これらの問題は、個々の主体だけの責任ではなく、生産者から消費者まで繋がる複雑なサプライチェーン全体、そして社会システムや文化、経済合理性が絡み合って発生しています。例えば、小売店が欠品を恐れるのは、機会損失を避けたいという経済合理性に基づいていますし、家庭での食べ残しは、個人の習慣だけでなく、食事の提供量や外食文化にも影響される場合があります。
疑問点の検証:対策の限界と見えない壁
食品ロス削減に向けた対策は、法整備、啓発活動、技術開発など多岐にわたります。しかし、なぜ抜本的な解決に至らないのでしょうか。
一つの大きな壁は、経済合理性とのトレードオフです。事業者は、ロスを減らすための投資(高度な在庫管理システム、需要予測技術など)や、値引き販売による利益減、少量生産によるコスト増などを避ける傾向があります。まだ利益が出る範囲であれば、少々のロスは許容される、あるいはむしろコストと見なさない構造があるためです。消費者側も、特売品をまとめて買うことや、多少の食べ残しを気にしないことが、個人の経済合理性や利便性に合致する場合があり、行動変容を促すのが難しい側面があります。
また、サプライチェーン全体の連携不足も課題です。生産者、卸売業者、小売業者、消費者間の情報のやり取りがスムーズでないため、需要と供給のミスマッチが生じやすく、結果的に過剰在庫や廃棄が発生します。例えば、天候不順で収穫量が変わった場合の情報が、リアルタイムで小売店や消費者に伝わりにくく、計画通りの発注や購入が行われないといったことが起こり得ます。
さらに、消費者意識の変革の難しさも見逃せません。食品ロスを減らすための行動(計画的な買い物、食材の使い切り、適切な保存、食べ残しの削減など)は、日々の習慣やライフスタイルに関わるため、一朝一夕には変わりません。「もったいない」という意識はあっても、それを具体的な行動に結びつけるための知識や工夫が不足している場合もあります。

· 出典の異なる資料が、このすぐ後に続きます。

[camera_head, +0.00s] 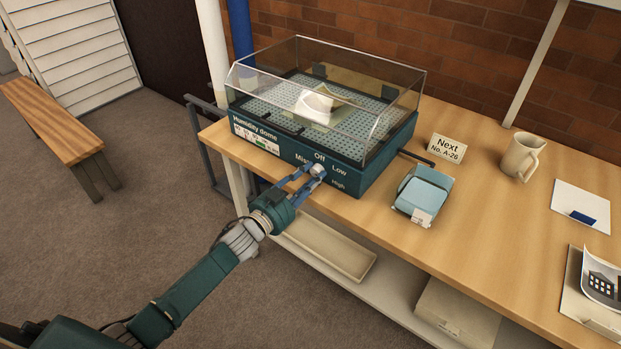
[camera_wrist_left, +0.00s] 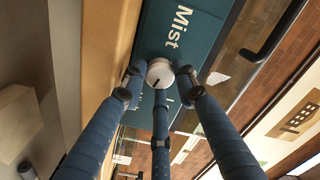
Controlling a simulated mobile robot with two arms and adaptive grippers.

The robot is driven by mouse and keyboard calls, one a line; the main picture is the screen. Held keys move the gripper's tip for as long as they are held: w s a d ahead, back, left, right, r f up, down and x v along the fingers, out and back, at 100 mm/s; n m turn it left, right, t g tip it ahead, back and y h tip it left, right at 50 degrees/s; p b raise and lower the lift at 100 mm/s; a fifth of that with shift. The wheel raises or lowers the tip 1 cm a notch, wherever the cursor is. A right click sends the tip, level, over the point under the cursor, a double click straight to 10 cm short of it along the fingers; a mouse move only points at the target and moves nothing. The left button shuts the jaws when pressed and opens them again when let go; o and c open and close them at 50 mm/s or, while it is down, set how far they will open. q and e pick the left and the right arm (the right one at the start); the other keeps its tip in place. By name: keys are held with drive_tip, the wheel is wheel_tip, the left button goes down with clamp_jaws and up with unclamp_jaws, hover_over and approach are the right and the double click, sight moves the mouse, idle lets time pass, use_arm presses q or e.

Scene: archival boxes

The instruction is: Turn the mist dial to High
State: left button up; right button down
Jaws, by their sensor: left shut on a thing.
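The mist dial (camera_head: 318,170) is a small pale round knob on the teal front panel of the humidity dome (camera_head: 342,176). The labels Off, Low and High are around it, with Mist to its left. My left gripper (camera_head: 309,174) has its blue fingers around the dial, shut on it. In the left wrist view the fingers (camera_wrist_left: 160,80) close in around the dial (camera_wrist_left: 159,71), whose face shows a short dark mark. Fingers partly cover the labels there, so I cannot tell which setting the mark faces. My right gripper is not in view.
The dome's clear cover (camera_head: 325,80) stands over a perforated tray with pale paper. On the wooden table (camera_head: 475,215) are a teal box (camera_head: 423,194), a sign (camera_head: 446,149), a mug (camera_head: 522,156) and papers. A bench (camera_head: 50,120) stands at the left.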

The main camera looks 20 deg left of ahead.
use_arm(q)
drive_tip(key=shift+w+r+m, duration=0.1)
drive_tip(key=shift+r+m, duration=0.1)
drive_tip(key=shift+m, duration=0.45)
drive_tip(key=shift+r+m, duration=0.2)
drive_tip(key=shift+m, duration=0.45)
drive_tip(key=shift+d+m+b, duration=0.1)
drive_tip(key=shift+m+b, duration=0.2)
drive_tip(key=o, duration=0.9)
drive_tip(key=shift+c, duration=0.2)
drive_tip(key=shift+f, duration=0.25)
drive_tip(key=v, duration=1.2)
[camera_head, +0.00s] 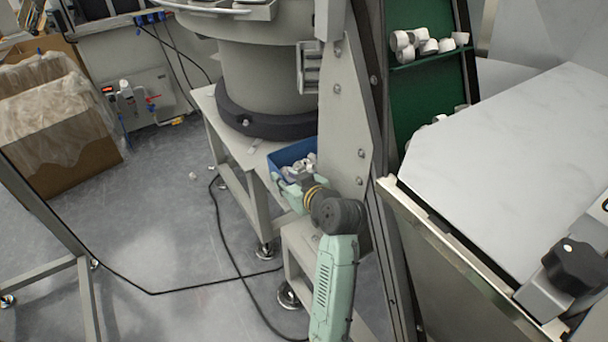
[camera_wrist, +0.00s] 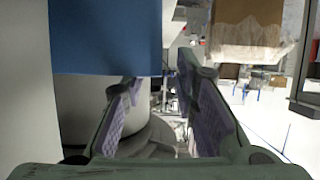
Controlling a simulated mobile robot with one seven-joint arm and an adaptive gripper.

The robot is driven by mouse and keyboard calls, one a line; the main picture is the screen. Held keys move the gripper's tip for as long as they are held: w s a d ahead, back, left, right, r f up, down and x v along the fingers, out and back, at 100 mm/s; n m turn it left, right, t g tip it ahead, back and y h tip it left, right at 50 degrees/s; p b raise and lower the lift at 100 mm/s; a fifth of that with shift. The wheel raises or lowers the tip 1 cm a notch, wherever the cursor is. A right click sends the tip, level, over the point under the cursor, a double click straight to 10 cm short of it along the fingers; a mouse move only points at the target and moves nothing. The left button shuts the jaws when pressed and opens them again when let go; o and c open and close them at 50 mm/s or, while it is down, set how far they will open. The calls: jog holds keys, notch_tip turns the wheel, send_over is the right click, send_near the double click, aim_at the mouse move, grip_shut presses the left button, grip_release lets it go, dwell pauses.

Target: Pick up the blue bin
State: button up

賞味期限・消費期限に関する正確な知識の普及も、依然として課題が残されています。
示唆:構造変革と技術、そして意識の融合
食品ロス問題の解決には、これまでの取り組みに加え、より構造的なアプローチが必要であることが示唆されます。
- サプライチェーン全体の最適化: 生産から消費までの情報共有を強化し、需要予測精度を高めるための技術(AI活用など)導入や、商慣習の見直し(3分の1ルールの緩和など)が求められます。
- フードテックの活用: 食品の保存技術の向上、未利用資源の活用技術、需要予測システムの開発などが、ロス削減に貢献する可能性があります。
- 循環型経済への移行: 発生してしまった食品ロスを、単に廃棄するのではなく、堆肥や飼料、バイオガスなどとして有効活用するリサイクルの仕組みをさらに強化することも重要です。
- 消費者教育と行動変容の促進: 賞味期限・消費期限に関する正確な知識の普及、食品ロス削減のための具体的な調理・保存方法の提案、ゲーム感覚でロス削減に取り組めるような仕組み作りなど、消費者が楽しみながら、あるいは無理なく行動を変えられるような工夫が必要です。
これらのアプローチは、それぞれが独立して機能するだけでなく、相互に連携することでより大きな効果を生むと考えられます。例えば、サプライチェーンでの情報共有が進めば、家庭でも適切な量の食品を購入しやすくなるかもしれません。
まとめ:多層的な課題への継続的な取り組み
食品ロス問題がなぜ根深く、容易に解決しないのかを検証した結果、それは単一の原因ではなく、生産、流通、消費の各段階における経済合理性、非効率なサプライチェーン構造、そして消費者一人ひとりの意識や行動習慣といった、多層的かつ複雑な要因が絡み合っているためであることが分かりました。
この問題への対策は、法規制や技術導入といった制度・技術面だけでなく、社会全体の商慣習の見直しや、消費者一人ひとりの意識と行動の継続的な変容を促す取り組みが不可欠です。経済合理性と環境倫理、利便性と持続可能性といった、時に相反する要素のバランスを取りながら、社会全体で構造的な変革を目指していく必要があります。食品ロス削減は、単なる節約や効率化の話に留まらず、持続可能な社会を次世代に引き継ぐための重要な課題として、今後も継続的な検証と行動が求められます。